Unsurprisingly, given the complexity of IFRS 17, the insurance sector foresees a number of challenges in implementing it. FWD is one of the world’s first insurance companies to start the process of implementation. In February, it announced it had selected Aptitude Software, a global financial software specialist, to drive the changes required to deal with IFRS 17. Lo says the published standard is ambiguous at times.
“Our financial controller, who is leading this project at FWD Hong Kong and Macau, has also been actively participating in the Hong Kong Insurance Implementation Support Group (HKIISG) organized by the Institute. We have already observed heated debates in the [IASB’s] Transition Resource Group regarding how to address the implementation challenges,” he says.
Joyce Lau, Chief Financial Officer at Target Insurance and an Institute member, said her company had been given conflicting advice from advisors as to how it should implement IFRS 17, with some advisors saying that, as a general insurer, they could do it in a very simplified way, while others said they must fulfil the prescribed approach. “For us as a general insurer, we do not have as many resources to interpret the standard that some life insurers have. We are heavily reliant on our advisors as to how we should proceed. We are looking for more clarity on what is the simplest way for us to adopt IFRS 17. It is pretty confusing.” She adds that she is also concerned that general insurers were not well represented at IASB discussion groups around the new standard, and this is reflected in the way IFRS 17 is applied to general insurers.
Another challenge relates to the data infrastructure that companies need to put in place in order to comply with the standard. Lo says: “The data requirement is rather substantial and there is a certain level of complexity in developing software and changing existing processes to capture the required transaction details.” He points out that data will need to be extracted from policy administration systems, distributors’ compensation systems, investment management systems, general ledgers and actuarial models. It is not difficult to imagine the complications, considering the number of IT systems involved,” he says.
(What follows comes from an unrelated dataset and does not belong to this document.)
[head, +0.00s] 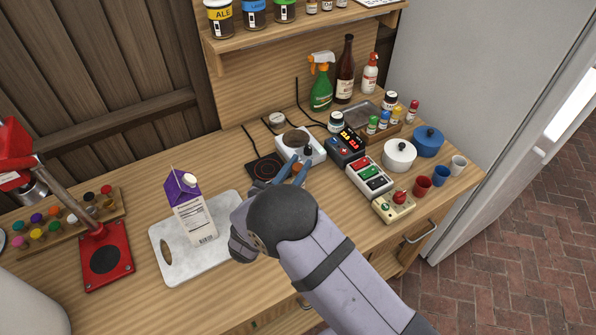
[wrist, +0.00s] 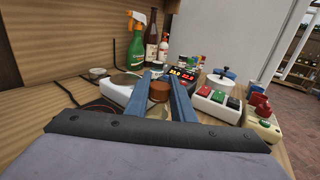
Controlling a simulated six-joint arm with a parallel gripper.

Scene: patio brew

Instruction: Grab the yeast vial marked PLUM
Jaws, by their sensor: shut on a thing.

There are also concerns that there may not be enough qualified professionals available to assist firms with the implementation of the new standard. “Although, Hong Kong is probably one of the richest pools of talent in Asia from an insurance accounting and actuarial perspective, demand for that talent will be very high and the possibility of a gap between the supply of Hong Kong actuaries and accountants and the demand from insurance companies is clearly a very real possibility,” Nagari says. He explains that the new IFRS 17 requirements call for a greater level of transparency in the way actuarial calculations are reported, with separate risk adjustments and CSM. “Implementing the actuarial systems that deliver these new numbers on top of what was done before or instead of what was done before is a big effort that calls for actuarial expertise combined with deep IFRS 17 knowledge.” Nagari adds that the fact that so many insurers have their regional headquarters in Hong Kong will have a multiplier effect, as companies look for talent to serve multiple geographies across the whole of Asia.
The implementation timetable may also cause issues, especially for smalland medium-sized insurers that have a lack of resources. O’Hearn points out that while the standard will first be used for half-year results in 2021, these figures will be compared with numbers for 2020.
“Companies really need to accelerate their processes, so they can start generating and analysing numbers in 2019 to ensure they get their head around what the results mean, how to interpret them, and how to explain them internally to management and externally to investors and analysts,” he says.
While insurers are grappling with the complexities of IFRS 17, its introduction is expected to significantly simplify things for investors, who will be able to easily compare insurers both within the same market and different countries for the first time. O’Hearn thinks the consistency in reporting could also reduce the cost of capital for the sector. “That would be the ultimate benefit of this – if more capital flowed to the insurance industry because there was improved transparency on the economics of the product. I think that is a real possibility,” he says.
But he adds the investment community has some way to go to fully comprehend the new standard. “They are going to want to understand, initially at least, how to reconcile the key performance indicators (KPIs) that they rely upon today to a whole new set of KPIs that have really yet to be developed. Then, ultimately, how valuations of companies are influenced by these new KPIs – and that is going to take some time,” he says. He also anticipates increased volatility in company results following the introduction of the new standard. “Companies will need to be ready for that volatility and they will need to be able to explain it.”
Melissa Brown, Partner at Daobridge Capital, a China-focused direct investment and financial advisory firm, and a government-appointed lay member of the Institute’s Council, thinks the new standard will be particularly helpful to investors in Hong Kong due to the presence of large Chinese insurers here. “This is a marketplace that really pays a great deal of attention to the largest Mainland Chinese insurance companies, as not only do they have organic growth potential, but they are also huge players in the economy,” she said at the joint Institute-IFRS Foundation stakeholder dinner in January. But she added that from an investor perspective, Hong Kong is not endowed with a lot of analytical strength on insurance companies, so having a better accounting standard will be beneficial.
Importance for Hong Kong
The introduction of IFRS 17 is important to cement Hong Kong’s reputation as an international financial centre. O’Hearn thinks if Hong Kong wants the most advanced investment community, it must also have the most transparent financial reporting to provide to that investor community. Nagari agrees, pointing out that if Hong Kong is to retain its reputation as the leading financial services centre in Asia, investors need to be able to compare Hong Kong companies with other entities operating in the same sector globally.
He points out that one of the benefits, alongside more efficient capital markets, could be a higher level of transactions between insurance companies themselves, in terms of disposals and acquisitions. “Insurance companies have not yet really experienced the fully-fledged comparability that comes from IFRS,” he says. “It is only now with IFRS 17 that the insurance sector will have the chance to reap the opportunity.”